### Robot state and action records

····················

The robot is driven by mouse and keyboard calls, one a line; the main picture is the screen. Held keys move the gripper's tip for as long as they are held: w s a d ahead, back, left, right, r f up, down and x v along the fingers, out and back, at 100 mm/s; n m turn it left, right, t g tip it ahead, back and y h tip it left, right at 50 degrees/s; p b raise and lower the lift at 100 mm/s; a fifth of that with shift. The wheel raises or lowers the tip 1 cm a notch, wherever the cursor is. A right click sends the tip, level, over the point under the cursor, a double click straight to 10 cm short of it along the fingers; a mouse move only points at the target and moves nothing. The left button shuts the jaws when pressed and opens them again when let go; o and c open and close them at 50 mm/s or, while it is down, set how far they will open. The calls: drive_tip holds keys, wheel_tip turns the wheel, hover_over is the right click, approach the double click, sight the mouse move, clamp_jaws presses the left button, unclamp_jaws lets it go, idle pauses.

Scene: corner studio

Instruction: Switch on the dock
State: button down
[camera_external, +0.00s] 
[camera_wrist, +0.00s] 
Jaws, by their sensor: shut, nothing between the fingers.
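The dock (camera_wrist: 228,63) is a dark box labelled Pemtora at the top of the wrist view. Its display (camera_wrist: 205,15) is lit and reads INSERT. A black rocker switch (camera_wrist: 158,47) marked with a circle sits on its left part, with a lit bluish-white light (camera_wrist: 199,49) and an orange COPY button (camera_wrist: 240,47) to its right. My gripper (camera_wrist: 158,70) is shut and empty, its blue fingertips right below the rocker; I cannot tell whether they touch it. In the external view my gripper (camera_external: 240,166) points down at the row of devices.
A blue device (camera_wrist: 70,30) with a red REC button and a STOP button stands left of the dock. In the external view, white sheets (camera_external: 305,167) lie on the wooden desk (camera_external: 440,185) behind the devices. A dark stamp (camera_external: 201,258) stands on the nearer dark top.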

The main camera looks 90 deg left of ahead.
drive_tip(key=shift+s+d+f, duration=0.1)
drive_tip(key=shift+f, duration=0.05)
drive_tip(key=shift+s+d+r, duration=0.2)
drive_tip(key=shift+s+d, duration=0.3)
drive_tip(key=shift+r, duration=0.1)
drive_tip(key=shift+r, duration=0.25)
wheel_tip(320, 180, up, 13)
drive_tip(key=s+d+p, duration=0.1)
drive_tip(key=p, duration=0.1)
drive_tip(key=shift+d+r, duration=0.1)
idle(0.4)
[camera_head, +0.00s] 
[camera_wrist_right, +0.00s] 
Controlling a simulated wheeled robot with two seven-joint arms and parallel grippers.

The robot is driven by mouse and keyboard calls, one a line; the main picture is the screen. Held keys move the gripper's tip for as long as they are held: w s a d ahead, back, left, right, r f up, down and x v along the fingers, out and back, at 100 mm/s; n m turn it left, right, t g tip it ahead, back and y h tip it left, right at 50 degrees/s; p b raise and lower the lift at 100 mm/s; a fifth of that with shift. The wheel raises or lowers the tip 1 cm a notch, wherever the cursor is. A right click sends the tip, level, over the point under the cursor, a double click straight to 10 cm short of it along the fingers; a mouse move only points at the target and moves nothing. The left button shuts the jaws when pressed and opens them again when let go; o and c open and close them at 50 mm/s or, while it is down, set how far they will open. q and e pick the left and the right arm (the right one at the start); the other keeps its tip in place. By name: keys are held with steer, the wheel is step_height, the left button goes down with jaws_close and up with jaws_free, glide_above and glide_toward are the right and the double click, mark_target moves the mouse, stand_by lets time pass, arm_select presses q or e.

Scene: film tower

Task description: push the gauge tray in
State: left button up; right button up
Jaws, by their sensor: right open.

····················

### WHAT THE EXERCISE ASKS
All of the records must be repeated exactly.

### REPLY
The robot is driven by mouse and keyboard calls, one a line; the main picture is the screen. Held keys move the gripper's tip for as long as they are held: w s a d ahead, back, left, right, r f up, down and x v along the fingers, out and back, at 100 mm/s; n m turn it left, right, t g tip it ahead, back and y h tip it left, right at 50 degrees/s; p b raise and lower the lift at 100 mm/s; a fifth of that with shift. The wheel raises or lowers the tip 1 cm a notch, wherever the cursor is. A right click sends the tip, level, over the point under the cursor, a double click straight to 10 cm short of it along the fingers; a mouse move only points at the target and moves nothing. The left button shuts the jaws when pressed and opens them again when let go; o and c open and close them at 50 mm/s or, while it is down, set how far they will open. The calls: drive_tip holds keys, wheel_tip turns the wheel, hover_over is the right click, approach the double click, sight the mouse move, clamp_jaws presses the left button, unclamp_jaws lets it go, idle pauses.

Scene: corner studio

Instruction: Switch on the dock
State: button down
[camera_external, +0.00s] 
[camera_wrist, +0.00s] 
Jaws, by their sensor: shut, nothing between the fingers.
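The dock (camera_wrist: 228,63) is a dark box labelled Pemtora at the top of the wrist view. Its display (camera_wrist: 205,15) is lit and reads INSERT. A black rocker switch (camera_wrist: 158,47) marked with a circle sits on its left part, with a lit bluish-white light (camera_wrist: 199,49) and an orange COPY button (camera_wrist: 240,47) to its right. My gripper (camera_wrist: 158,70) is shut and empty, its blue fingertips right below the rocker; I cannot tell whether they touch it. In the external view my gripper (camera_external: 240,166) points down at the row of devices.
A blue device (camera_wrist: 70,30) with a red REC button and a STOP button stands left of the dock. In the external view, white sheets (camera_external: 305,167) lie on the wooden desk (camera_external: 440,185) behind the devices. A dark stamp (camera_external: 201,258) stands on the nearer dark top.

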The main camera looks 90 deg left of ahead.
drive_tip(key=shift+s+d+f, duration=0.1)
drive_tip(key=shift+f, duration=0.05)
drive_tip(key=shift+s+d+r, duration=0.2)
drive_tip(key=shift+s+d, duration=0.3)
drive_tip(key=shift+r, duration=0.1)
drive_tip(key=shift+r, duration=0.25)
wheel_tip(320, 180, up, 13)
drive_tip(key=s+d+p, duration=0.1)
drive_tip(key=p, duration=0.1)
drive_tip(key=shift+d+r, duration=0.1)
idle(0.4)
[camera_head, +0.00s] 
[camera_wrist_right, +0.00s] 
Controlling a simulated wheeled robot with two seven-joint arms and parallel grippers.

The robot is driven by mouse and keyboard calls, one a line; the main picture is the screen. Held keys move the gripper's tip for as long as they are held: w s a d ahead, back, left, right, r f up, down and x v along the fingers, out and back, at 100 mm/s; n m turn it left, right, t g tip it ahead, back and y h tip it left, right at 50 degrees/s; p b raise and lower the lift at 100 mm/s; a fifth of that with shift. The wheel raises or lowers the tip 1 cm a notch, wherever the cursor is. A right click sends the tip, level, over the point under the cursor, a double click straight to 10 cm short of it along the fingers; a mouse move only points at the target and moves nothing. The left button shuts the jaws when pressed and opens them again when let go; o and c open and close them at 50 mm/s or, while it is down, set how far they will open. q and e pick the left and the right arm (the right one at the start); the other keeps its tip in place. By name: keys are held with steer, the wheel is step_height, the left button goes down with jaws_close and up with jaws_free, glide_above and glide_toward are the right and the double click, mark_target moves the mouse, stand_by lets time pass, arm_select presses q or e.

Scene: film tower

Task description: push the gauge tray in
State: left button up; right button up
Jaws, by their sensor: right open.

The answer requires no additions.